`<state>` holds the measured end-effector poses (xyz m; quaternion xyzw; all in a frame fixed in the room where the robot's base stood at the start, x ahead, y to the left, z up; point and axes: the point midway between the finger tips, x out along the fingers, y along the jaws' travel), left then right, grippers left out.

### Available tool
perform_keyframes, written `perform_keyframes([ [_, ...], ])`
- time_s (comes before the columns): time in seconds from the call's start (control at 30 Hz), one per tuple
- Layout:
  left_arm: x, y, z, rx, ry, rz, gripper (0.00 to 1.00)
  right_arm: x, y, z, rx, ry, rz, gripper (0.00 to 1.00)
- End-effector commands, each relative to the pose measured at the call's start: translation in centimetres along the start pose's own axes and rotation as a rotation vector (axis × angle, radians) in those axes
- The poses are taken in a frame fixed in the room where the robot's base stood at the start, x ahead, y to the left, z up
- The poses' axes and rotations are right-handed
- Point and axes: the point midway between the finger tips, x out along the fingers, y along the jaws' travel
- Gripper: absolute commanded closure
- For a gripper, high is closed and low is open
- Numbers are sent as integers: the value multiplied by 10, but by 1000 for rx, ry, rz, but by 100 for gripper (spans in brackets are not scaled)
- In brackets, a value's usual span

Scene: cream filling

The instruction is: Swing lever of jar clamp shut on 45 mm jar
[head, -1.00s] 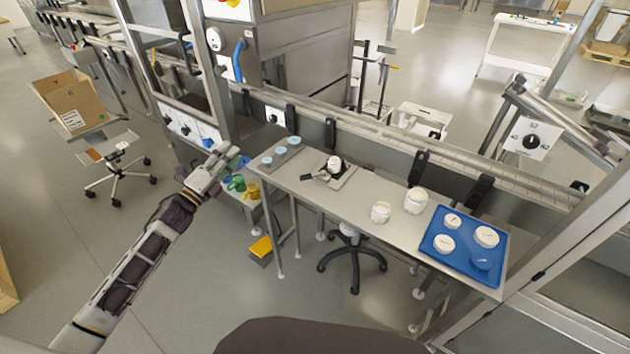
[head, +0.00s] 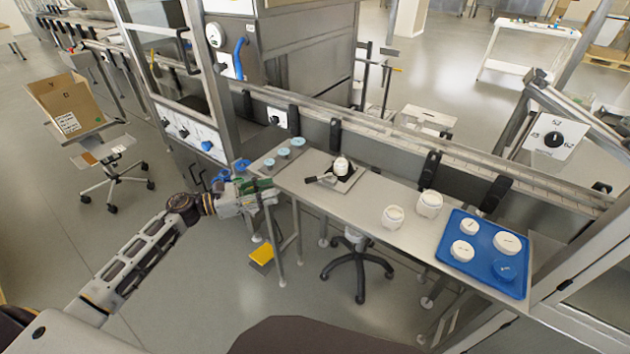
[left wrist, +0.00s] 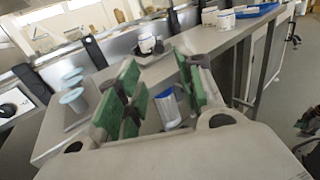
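The jar clamp (head: 345,184) sits on a grey plate on the long narrow table. The clamp's black lever (head: 318,180) sticks out to the left of the jar. Whether it touches the jar is too small to tell. My left gripper (head: 270,191) is at the table's left front edge, apart from the clamp. Its green-padded fingers (left wrist: 160,95) are spread and hold nothing. My right gripper is not in view.
Light-blue discs on stands (head: 283,153) are left of the clamp. Two white jars (head: 393,216) (head: 429,204) and a blue tray (head: 482,270) with lids are to the right. A rail with black posts (head: 335,135) runs behind the table. A stool (head: 357,265) stands below.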

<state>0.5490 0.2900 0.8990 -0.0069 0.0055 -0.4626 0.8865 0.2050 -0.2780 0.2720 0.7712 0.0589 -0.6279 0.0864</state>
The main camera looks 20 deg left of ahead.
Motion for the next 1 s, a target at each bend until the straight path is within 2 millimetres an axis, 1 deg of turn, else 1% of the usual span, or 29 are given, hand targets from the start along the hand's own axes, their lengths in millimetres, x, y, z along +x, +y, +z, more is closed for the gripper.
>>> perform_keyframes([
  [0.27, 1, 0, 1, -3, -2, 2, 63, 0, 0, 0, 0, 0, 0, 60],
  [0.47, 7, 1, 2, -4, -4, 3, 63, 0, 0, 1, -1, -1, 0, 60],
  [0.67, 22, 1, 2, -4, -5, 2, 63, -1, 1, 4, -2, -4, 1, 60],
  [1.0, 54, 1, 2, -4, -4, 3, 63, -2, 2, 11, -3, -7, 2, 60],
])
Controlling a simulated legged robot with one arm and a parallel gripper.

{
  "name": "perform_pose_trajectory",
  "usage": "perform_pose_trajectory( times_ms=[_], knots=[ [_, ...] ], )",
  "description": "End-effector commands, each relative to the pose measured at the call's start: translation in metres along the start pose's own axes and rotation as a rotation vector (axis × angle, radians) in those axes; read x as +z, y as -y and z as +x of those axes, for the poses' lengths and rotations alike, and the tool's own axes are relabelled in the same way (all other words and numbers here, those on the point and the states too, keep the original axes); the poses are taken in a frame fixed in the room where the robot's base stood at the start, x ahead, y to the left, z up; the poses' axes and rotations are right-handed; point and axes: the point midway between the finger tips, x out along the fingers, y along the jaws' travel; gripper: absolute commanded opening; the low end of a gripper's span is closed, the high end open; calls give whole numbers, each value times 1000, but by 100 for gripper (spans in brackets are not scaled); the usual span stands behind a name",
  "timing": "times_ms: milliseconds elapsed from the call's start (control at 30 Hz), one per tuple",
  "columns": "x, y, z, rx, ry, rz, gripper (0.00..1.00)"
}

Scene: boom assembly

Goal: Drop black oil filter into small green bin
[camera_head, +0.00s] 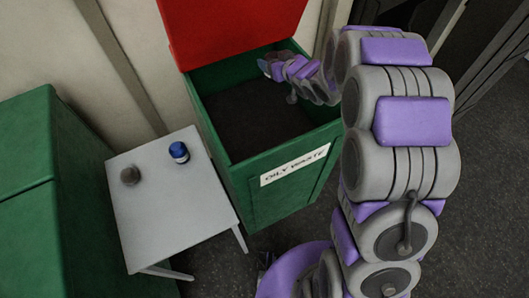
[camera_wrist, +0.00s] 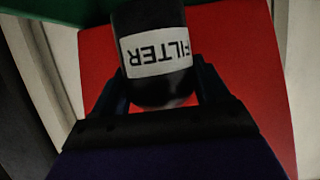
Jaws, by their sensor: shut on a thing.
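The black oil filter (camera_wrist: 158,88) has a white label reading "FILTER", which shows upside down in the wrist view. My gripper (camera_wrist: 160,82) is shut on it, with a dark finger at each side. In the head view my gripper (camera_head: 268,67) is over the opening of the green bin (camera_head: 240,190), near its back right. The filter is hard to make out there. This bin has a white "OILY WASTE" label and its red lid (camera_head: 228,30) stands open. The lid also fills much of the wrist view (camera_wrist: 240,60).
A small grey-white table (camera_head: 175,215) stands left of the bin, with a blue can (camera_head: 179,152) and a dark round object (camera_head: 130,175) on it. A larger green box (camera_head: 60,200) is at the far left. A wall runs behind.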

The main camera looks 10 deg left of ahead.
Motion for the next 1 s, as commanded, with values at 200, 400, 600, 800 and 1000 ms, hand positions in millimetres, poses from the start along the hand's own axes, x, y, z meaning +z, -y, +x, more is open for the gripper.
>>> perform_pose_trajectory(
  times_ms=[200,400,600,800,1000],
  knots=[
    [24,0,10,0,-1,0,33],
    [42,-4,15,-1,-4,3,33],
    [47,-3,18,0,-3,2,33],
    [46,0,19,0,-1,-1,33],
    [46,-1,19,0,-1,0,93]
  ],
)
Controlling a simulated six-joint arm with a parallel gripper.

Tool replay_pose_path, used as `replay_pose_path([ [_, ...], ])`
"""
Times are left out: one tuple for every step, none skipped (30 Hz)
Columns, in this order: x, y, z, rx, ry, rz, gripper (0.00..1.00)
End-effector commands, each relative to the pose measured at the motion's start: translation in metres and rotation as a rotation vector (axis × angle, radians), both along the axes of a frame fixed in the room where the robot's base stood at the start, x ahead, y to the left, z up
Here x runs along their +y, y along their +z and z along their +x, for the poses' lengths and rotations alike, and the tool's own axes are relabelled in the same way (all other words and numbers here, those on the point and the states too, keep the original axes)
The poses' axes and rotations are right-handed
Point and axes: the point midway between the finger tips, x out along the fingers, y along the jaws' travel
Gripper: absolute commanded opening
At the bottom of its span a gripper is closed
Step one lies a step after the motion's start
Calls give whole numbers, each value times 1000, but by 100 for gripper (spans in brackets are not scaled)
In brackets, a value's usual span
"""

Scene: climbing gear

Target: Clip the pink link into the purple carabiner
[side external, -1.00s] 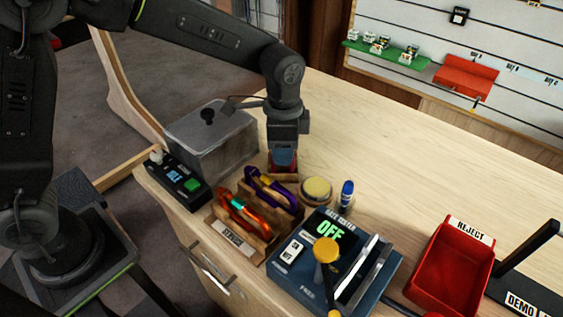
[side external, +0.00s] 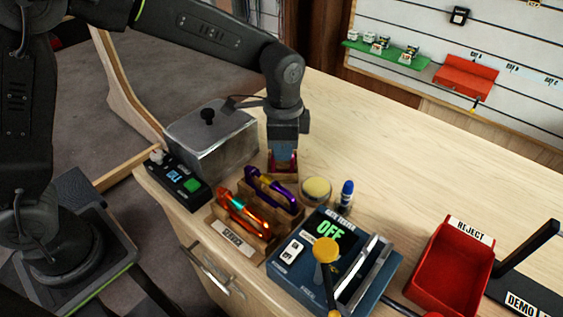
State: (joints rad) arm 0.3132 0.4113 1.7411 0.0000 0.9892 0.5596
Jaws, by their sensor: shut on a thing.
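The purple carabiner (side external: 284,200) sits tilted in a slot at the back of the wooden rack (side external: 266,248), with a yellow part along it. My gripper (side external: 284,168) points down just behind the purple carabiner, near the back end of the rack. It is shut on a small pink-red thing, which looks like the pink link; only slivers of it show at the jaws. Whether this touches the purple carabiner cannot be told from this view. An orange-red carabiner (side external: 257,228) lies in the front slot.
A gate tester (side external: 290,262) reading OFF stands right of the rack, with a yellow knob (side external: 326,250) in front. A round yellow-topped pot (side external: 317,188) and a blue-capped bottle (side external: 346,194) stand close to my gripper. A metal box (side external: 215,145) is left; a red reject bin (side external: 445,270) is right.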

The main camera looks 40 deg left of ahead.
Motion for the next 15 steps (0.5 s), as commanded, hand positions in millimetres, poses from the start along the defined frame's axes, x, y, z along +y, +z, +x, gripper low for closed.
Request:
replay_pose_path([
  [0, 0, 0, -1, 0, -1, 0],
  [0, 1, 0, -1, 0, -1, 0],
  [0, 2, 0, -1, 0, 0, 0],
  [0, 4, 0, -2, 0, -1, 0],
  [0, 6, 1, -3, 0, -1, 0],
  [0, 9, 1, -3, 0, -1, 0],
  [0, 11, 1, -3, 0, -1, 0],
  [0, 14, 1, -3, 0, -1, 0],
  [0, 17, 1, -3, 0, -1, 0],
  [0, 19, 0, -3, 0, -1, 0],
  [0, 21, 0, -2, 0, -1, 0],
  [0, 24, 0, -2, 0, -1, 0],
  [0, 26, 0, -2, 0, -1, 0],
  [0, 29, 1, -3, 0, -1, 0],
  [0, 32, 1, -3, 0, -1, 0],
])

_STATED TASK_: Give back exactly the lines from the one containing "- For a gripper, high" to the one containing "[head, +0.00s]", both included, and no pictures.

_WRITTEN SOLUTION_:
- For a gripper, high is closed and low is open
- Numbers are sent as integers: the value multiplied by 10, but by 1000 for rx, ry, rz, but by 100 for gripper (spans in brackets are not scaled)
- In brackets, a value's usual span

Scene: cream filling

The instruction is: Swing lever of jar clamp shut on 45 mm jar
[head, -1.00s] 
[head, +0.00s] 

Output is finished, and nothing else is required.